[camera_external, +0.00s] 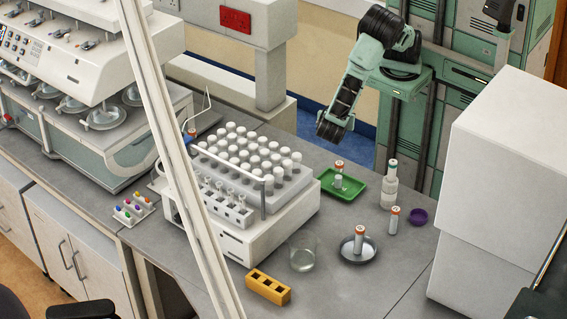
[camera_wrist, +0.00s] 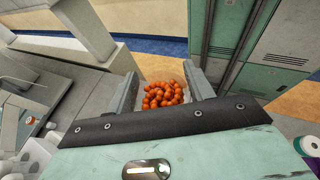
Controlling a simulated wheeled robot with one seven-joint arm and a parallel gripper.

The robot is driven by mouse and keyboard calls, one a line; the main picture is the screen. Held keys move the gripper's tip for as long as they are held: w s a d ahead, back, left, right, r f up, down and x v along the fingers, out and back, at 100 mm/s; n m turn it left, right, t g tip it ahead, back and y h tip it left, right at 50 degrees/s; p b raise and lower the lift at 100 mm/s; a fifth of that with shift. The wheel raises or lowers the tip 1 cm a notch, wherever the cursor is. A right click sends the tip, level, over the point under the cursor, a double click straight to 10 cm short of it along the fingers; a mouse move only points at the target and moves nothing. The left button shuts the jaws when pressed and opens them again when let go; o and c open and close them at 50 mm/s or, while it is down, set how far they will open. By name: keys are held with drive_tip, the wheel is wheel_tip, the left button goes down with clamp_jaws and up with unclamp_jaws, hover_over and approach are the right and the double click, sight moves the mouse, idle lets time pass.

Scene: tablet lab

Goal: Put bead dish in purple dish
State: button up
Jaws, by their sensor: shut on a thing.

· · · · ·

Beginning at the line that contains "State: button up", retype each line of the listing up to and including the last one, exactly as it stands, and nothing else.

State: button up
Jaws, by their sensor: shut on a thing.

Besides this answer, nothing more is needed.